The obvious complication here is that the field will -- once again -- be set by owner points. The top 12 cars in owner points will occupy the top 12 spots in the starting order, and the order of those 12 will be set by a draw (likely on Thursday night). Then the same procedure will be conducted for the drivers starting 13th through 24th and 25th through 36th.

This means the best drivers through the opening 15 races of the season will all start up front. That could make it tough to identify drivers who will claw their way forward as the race progresses, but as we saw on Saturday in Pocono, there are still opportunities to be had.

That race had a lot of parallels to Indianapolis. It was a race at a big track -- where speed is key, limiting the pool of drivers who can realistically compete -- and there weren't many laps to be run. That one saw two drivers from the back of the pack make the perfect lineup.

Perfect Lineup Salary Start Laps Led
Kevin Harvick $14,000 9th 17
Denny Hamlin $13,000 10th 10
Aric Almirola $9,000 1st 61
Christopher Bell $8,000 36th 0
Michael McDowell $5,000 26th 1

Yes, you had three drivers start in the top 12 and crack the perfect lineup. Those drivers finished in the top three spots and all led at least 10 laps. That could happen again this weekend. But the drivers who started in the back are also noteworthy.

We know -- at a bare minimum -- there will be competitive cars starting around the 20th position. Drivers in the cars ranked 13th through 24th in owner points may not have the elite consistency of the top drivers, but they have access to spike weeks. If they have a spike week while starting in the middle of the pack at Indianapolis, they're going to be in the perfect FanDuel lineup for the race.

We can also draw from the 2018 race at Indianapolis when trying to project this weekend. That's another where there was neither qualifying nor practice, so the field was set by owner points. Despite that, there were still awesome plays who started deep in the field.

Perfect Lineup Salary Start Laps Led
Brad Keselowski $11,700 6th 9
Denny Hamlin $11,500 10th 37
Erik Jones $10,200 13th 0
Matt Kenseth $8,200 29th 5
Jamie McMurray $8,100 21st 0

This makes our main objective pretty clear. Even with the field set by owner points, we still need to dig for drivers starting in the middle of the pack or lower who can jack up our scores via place-differential.
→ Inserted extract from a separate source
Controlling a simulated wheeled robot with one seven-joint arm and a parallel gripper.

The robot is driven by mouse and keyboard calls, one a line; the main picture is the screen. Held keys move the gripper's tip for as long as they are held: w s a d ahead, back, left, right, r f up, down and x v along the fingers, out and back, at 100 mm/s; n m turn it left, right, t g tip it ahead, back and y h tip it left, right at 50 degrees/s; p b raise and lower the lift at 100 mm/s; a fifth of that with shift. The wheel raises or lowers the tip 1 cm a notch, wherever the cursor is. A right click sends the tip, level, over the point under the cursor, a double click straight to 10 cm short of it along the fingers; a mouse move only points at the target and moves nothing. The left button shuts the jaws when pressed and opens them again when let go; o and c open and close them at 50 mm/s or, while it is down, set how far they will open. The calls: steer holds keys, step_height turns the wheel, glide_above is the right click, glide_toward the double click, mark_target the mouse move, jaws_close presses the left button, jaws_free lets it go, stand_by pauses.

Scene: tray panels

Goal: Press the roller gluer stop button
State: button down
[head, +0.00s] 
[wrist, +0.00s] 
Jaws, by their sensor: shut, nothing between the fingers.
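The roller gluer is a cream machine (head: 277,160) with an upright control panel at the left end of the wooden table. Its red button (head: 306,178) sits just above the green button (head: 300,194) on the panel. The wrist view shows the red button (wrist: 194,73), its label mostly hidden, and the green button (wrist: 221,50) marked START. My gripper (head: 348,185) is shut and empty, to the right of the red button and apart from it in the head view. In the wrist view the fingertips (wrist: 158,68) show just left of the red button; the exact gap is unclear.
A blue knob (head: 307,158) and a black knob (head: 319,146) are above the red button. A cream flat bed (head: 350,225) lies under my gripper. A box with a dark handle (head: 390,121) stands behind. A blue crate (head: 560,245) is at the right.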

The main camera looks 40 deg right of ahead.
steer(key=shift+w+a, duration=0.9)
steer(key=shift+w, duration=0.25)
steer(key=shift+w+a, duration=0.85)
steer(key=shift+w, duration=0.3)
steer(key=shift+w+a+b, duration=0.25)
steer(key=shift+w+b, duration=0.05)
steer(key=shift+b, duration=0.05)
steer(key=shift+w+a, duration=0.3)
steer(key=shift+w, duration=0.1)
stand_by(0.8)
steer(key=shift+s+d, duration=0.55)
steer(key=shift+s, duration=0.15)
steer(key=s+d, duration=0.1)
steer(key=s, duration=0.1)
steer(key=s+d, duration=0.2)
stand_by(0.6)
One key in this quest will be looking at last weekend's two races and seeing who excelled there. As mentioned, Pocono and Indy are both big, flat tracks, and they require top-end speed on the straightaways. As such, the drivers who were fast in those races are likely to be fast again this weekend.

Once the starting order is posted, look at drivers starting at the bottom end of their respective tiers and see what they did this past weekend. If they had enough speed to compete there, they'll likely be a high-quality DFS play this Sunday, as well.
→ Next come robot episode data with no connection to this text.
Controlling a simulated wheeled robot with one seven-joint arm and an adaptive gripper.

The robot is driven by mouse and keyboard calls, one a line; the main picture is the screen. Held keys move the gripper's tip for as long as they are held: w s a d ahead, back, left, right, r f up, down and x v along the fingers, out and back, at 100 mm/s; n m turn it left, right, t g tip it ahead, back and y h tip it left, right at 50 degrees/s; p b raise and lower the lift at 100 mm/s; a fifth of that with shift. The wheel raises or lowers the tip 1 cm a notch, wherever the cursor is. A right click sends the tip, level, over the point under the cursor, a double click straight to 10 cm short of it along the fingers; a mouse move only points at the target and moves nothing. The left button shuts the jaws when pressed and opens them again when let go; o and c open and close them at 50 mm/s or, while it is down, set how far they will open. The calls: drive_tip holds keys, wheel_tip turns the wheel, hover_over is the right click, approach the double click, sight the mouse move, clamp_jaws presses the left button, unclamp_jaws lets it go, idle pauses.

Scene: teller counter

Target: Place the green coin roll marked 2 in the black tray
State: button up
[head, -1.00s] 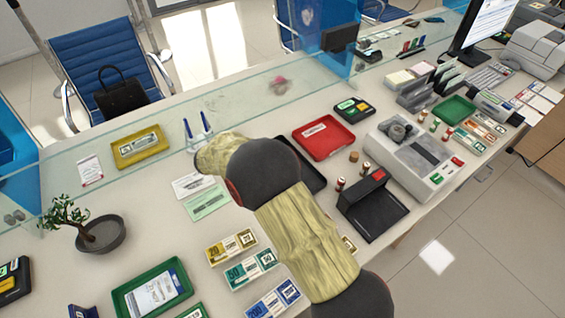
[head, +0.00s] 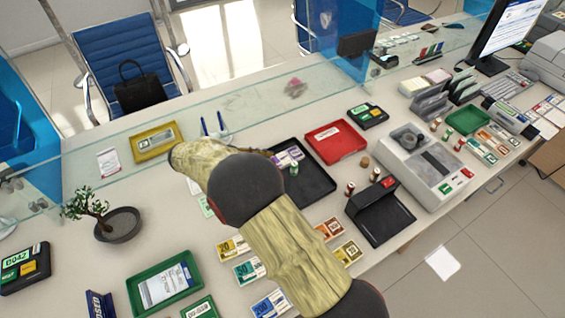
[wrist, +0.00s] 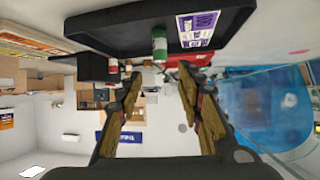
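The black tray (head: 318,190) lies on the counter, partly behind my arm in the head view. In the wrist view, which is upside down, the tray (wrist: 110,28) spans the top. A green coin roll (wrist: 159,44) with a pale end shows upright at the tray, beside a purple-and-white note bundle (wrist: 199,28). The roll also shows small inside the tray in the head view (head: 294,169). Its number is not readable. My gripper (wrist: 160,88) is open and empty, with its fingers apart from the roll. In the head view my arm hides the gripper.
A red tray (head: 335,142) lies behind the black tray. Note bundles (head: 247,272) lie in front. A glass screen (head: 240,105) runs along the counter's far side.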

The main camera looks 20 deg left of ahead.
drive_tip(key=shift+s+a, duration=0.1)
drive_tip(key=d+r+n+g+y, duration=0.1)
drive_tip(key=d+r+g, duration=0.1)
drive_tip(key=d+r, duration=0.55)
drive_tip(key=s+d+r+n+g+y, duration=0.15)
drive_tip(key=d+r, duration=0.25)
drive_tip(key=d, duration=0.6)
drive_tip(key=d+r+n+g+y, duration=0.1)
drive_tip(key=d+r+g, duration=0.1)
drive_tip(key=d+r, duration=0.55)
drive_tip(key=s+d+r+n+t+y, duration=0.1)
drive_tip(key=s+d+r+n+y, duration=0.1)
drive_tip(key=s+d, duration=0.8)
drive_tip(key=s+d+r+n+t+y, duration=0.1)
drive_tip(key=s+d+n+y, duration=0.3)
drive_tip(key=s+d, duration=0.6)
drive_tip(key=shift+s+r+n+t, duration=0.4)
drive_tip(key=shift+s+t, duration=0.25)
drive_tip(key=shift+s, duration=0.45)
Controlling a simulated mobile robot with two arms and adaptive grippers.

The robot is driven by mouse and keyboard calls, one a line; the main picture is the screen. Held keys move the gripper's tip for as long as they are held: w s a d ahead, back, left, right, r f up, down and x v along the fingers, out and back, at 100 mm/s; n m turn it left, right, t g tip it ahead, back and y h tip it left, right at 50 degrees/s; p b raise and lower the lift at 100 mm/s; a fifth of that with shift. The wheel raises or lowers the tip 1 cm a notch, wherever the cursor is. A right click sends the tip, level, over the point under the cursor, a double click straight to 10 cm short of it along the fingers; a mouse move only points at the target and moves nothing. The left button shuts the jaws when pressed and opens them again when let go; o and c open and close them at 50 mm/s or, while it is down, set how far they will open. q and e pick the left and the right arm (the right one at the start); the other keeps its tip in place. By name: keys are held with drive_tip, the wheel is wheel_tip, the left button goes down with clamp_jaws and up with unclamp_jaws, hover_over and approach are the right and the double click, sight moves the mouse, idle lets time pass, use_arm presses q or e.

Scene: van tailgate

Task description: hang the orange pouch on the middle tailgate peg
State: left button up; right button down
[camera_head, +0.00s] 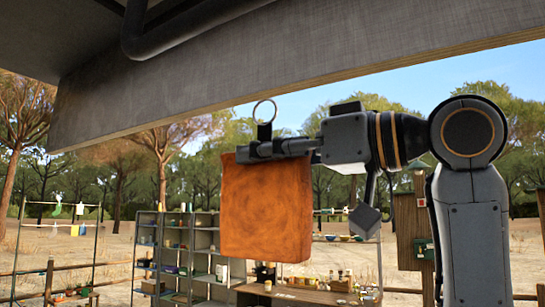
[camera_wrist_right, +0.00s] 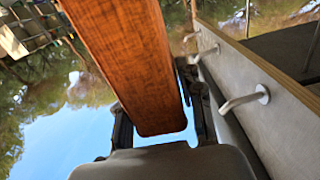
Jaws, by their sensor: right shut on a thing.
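The orange pouch (camera_head: 265,212) hangs in the air in the head view, with a metal ring (camera_head: 264,111) standing up above its top edge. My right gripper (camera_head: 278,148) is shut on the pouch near its top. In the right wrist view the pouch (camera_wrist_right: 128,62) lies between the gripper's two fingers. Several pegs stick out of a grey panel there: a near one (camera_wrist_right: 243,101), a middle one (camera_wrist_right: 207,52) and a far one (camera_wrist_right: 191,36). The ring is apart from the pegs as far as I see. No pegs show in the head view. My left gripper is not in view.
The grey tailgate panel (camera_head: 250,70) crosses the top of the head view, above the pouch and ring. Shelves (camera_head: 203,240) and a table (camera_head: 310,296) with small items stand behind. Open air surrounds the pouch at left and below.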

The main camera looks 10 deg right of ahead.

We can lean on the same data when trying to pick our studs. That would normally lead us to locking in Kevin Harvick ($14,200) and Denny Hamlin ($13,700), who swept the top two spots in both Pocono races. That may be the optimal strategy again this week. There is a word of caution here, though.

Because Indianapolis requires so much speed, we want to try to avoid punting if possible. The drivers in the punting tier are likely there for a reason and may not have the requisite speed to keep up. It's great to get access to elite drivers, but if it leaves us with a black hole in one of our five roster slots, it may not be a worthwhile tradeoff.

The one crutch we get here is the aforementioned crash rate. Every time a driver crashes, each driver running behind them moves up one spot, which is worth 1.5 FanDuel points. If you get the high volume of crashes that we've had in recent years at Indianapolis, those 1.5-point jumps can add up in a hurry.

That's part of why both Harvick and Hamlin made the perfect lineup in last year's Indy race. Nine drivers failed to finish -- several of them with competitive cars -- and two drivers with salaries of $6,500 or lower finished in the top 10. If Indy continues to be as volatile as it has been, then we have some leeway to get top-heavy with our rosters. But if they run a cleaner race, we could be in some trouble.

This is why it's a good idea to differentiate your roster construction when multi-entering for tournaments. At times, you should assume the race will be clean. In that instance, you'll want to pick a driver you think can win the race (they'll likely be in the perfect lineup no matter where they start) and then go balanced from there. In the lineups where you assume things get a bit more out of hand, you can go hard at the studs and still field a competitive roster due to the artificial finishing bumps for the lower-salaried options.


Because Indy and Pocono are so similar, this Sunday's race is going to have a very similar feel to last Saturday's from a DFS perspective.

We want to start things off by looking for place-differential candidates who are starting deeper in the pack but have a path to a top-10 finish. This likely means getting plenty of exposure to drivers starting between 13th and 24th who draw toward the bottom end of their tier, and we should give a bump up to drivers starting between 25th and 36th, as well.

Our studs can come from anywhere as long as they have the upside to win the race. We'll just have to be mindful of going too hard at the studs in the event that this race is cleaner than past ones we've seen in Indianapolis.

Finally, in deciding which drivers to use in both of those scenarios, we'll want to draw our lessons from Pocono. Be careful not to cross off someone whose speed may have been masked due to issues during the races, but if a driver showed up last weekend, they likely belong in your lineup again on Sunday.